Another issue was language.

“I really wanted to make the most of those two years because it had been so hard to get on to the course. I wanted to push myself and experiment and, despite the language problem, I was always given help with whatever I decided to do,” she says. “In Japan, tutors stay in their rooms and are rarely available to talk one on one. At the RCA they were always happy to help.”


She also had to learn to express herself — and be heard.

“I don’t like stereotypes, but (in Britain) if something is wrong people tend to say so. That’s not really in my nature, but I learned that if I didn’t speak up, I couldn’t expect people to understand me.”

Another area she was supported in was securing an internship, and as fate would have it, Hosono found herself on a six-week placement in The Potteries — at Wedgwood, no less.

With her strong knowledge of design software, she was initially placed in the design department. “But as my ideas developed, the studio manager told me I should try working in the factory,” she recalls. “I was given the chance to work in the modeling room, which is where products are developed based on drawings from the design department.

“It was an extraordinary experience because I could feel with my own hands how the reliefs and the sprigs were made. And I realized I could use those kinds of old techniques to make some new products for the company.”

At the end of the internship, the Wedgwood designers, impressed with her ideas, expressed an interest in continuing Hosono’s project.

But then, suddenly, all contact was lost. Eventually, Hosono heard on the news that Wedgwood had been experiencing financial problems, and following the global financial crisis in 2007-08, it was placed into administration.

Fast forward eight years, and the company was bought out by Finnish outfit Fiskars Corporation. One of the first things the Wedgwood design team did was re-establish contact with Hosono.

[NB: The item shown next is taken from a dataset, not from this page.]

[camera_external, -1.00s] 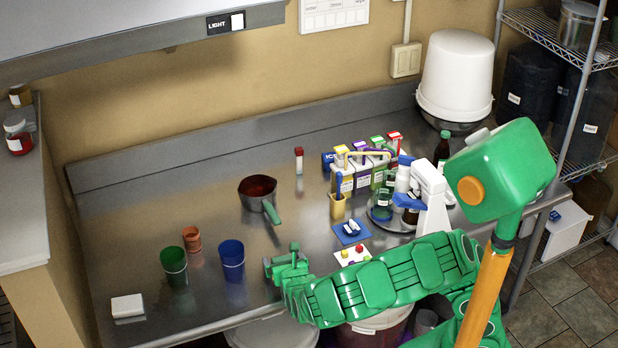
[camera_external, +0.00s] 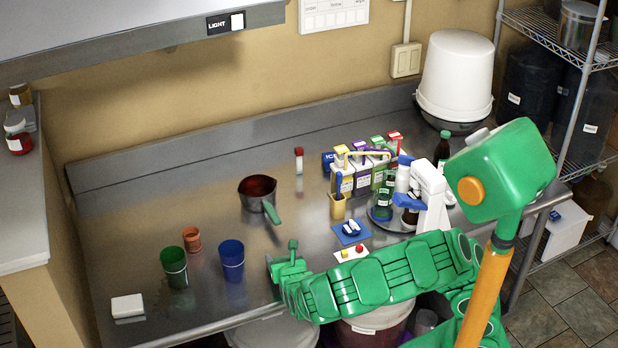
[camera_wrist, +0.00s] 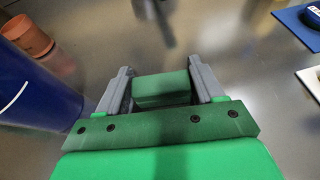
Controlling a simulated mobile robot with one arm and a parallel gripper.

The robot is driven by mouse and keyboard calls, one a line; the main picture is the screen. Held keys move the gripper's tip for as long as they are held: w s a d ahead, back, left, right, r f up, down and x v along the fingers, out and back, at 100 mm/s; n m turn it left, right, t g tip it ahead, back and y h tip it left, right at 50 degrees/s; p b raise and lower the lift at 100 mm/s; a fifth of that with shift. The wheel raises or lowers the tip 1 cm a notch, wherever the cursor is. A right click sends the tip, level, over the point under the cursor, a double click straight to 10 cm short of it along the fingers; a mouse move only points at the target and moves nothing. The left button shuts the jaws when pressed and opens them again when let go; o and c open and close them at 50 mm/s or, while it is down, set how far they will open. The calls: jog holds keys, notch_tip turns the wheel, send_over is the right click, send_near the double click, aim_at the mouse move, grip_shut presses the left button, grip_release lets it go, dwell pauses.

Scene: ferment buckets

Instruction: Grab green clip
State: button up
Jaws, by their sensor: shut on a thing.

By then, Hosono’s graduation exhibition had caught the eye of one of London’s top galleries, and her work was already being shown and sold around the world. She opened a studio in London and her skills became much sought-after.

Even the British Museum acquired her work, but since the museum was being sponsored by U.K. charity Art Fund, the curator, Nicole Rousmaniere, had to make a convincing case for the purchase of Hosono’s piece.

Ceramic artwork by Hitomi Hosono during her residency at Wedgwood. Photo courtesy of Wedgwood.
Ceramic artwork by Hitomi Hosono during her residency at Wedgwood. Photo courtesy of Wedgwood. | COURTESY OF WEDGWOOD

“Nicole said I should show them how I made it — how I put the ceramic leaves on. And I used chopsticks to do that. The judge really loved that,” she says.”It was a little embarrassing because sometimes people want to see something in a work as being a product of me being Japanese, as though that alone is the reason I can do something. In the beginning I resisted this a little, but now I really don’t mind. I have never presented myself as being just Japanese, though. I present myself as Hitomi.”

Wedgwood, meanwhile, invited Hosono to join its artist-in-residence program, encouraging her to develop her “Japanese aesthetic” through one of the globe’s most revered porcelain wares.

This she did by replacing jasper ware’s traditional focus on neoclassical designs with ones that depicted nature. With help from other staff, she went through Wedgwood’s archives of sprig molds and selected those that depicted flowers and leaves. She then arranged them in multiple layers to create a stunning 3D effect of nature in motion — of springtime flowers and autumn leaves cascading down the sides of jasper-ware pots and vases.

Ironically, perhaps, her efforts to infuse British tradition with Japanese sensibilities have lead to bouts of homesickness, particularly during the autumn months. “I miss the rice paddies around my home,” she says. “And when we would gather there during harvest time and eat rice balls at the edge of the paddies. I miss that especially.”

Yet Hosono feels settled in Britain, where she feels constantly challenged by a fast-moving ceramic art scene and artists who are “determined to think outside of the box.” Her most recent independent work, eight porcelain versions of takeaway food, including fish and chips, will go on show next year at the Japan Galleries of the British Museum, and she says she hopes one day to settle in The Potteries — the home of Wedgwood, whose new lineup now features her designs.

“Stoke-on-Trent is a true ceramic city,” says Hosono. “Everything you need to make ceramics, you can find there — from the materials to the community. And although they may not seem to be on the outside, the artisans here are very serious about their work. They make efforts to appear relaxed to prevent others from getting stressed. They care and look after others in the workplace. I love that.”


Name: Hitomi Hosono

Profession: Ceramic artist

Hometown: Kani, Gifu Prefecture

Age: 39

Key moments in career:

2004 — Wins First Prize for Graphic Art on Ceramics and Silver Prize for Craft Design, from the Museum of Modern Ceramic Art, Gifu

2005-06 — Awarded a Rotary Foundation scholarship for a year of study at Danmarks Designskole (The Royal Danish Academy of Fine Arts, School of Design)

2007-09 — Awarded an Ito Foundation scholarship to fund study at the Royal College of Art in London

2011 — Becomes the Ceramics & Glass Winner of the Homes & Gardens Designer Awards and is a finalist for an Art Foundation Fellowship in Ceramics

2013 — Wins Perrier-Jouet Arts Salon Prize 2013

2014 — Wins 2014 Jerwood Makers Open

2018 — Invited to join Wedgwood’s artist-in-residence program

Words to Live by: “Always show gratitude for others’ help.”

Things you miss about Japan: Family; red miso soup and homegrown rice and vegetables; sounds of the farm, like frogs singing in the paddies on a summer night; harvesting rice with my family and eating packed lunch together on the edge of rice paddies.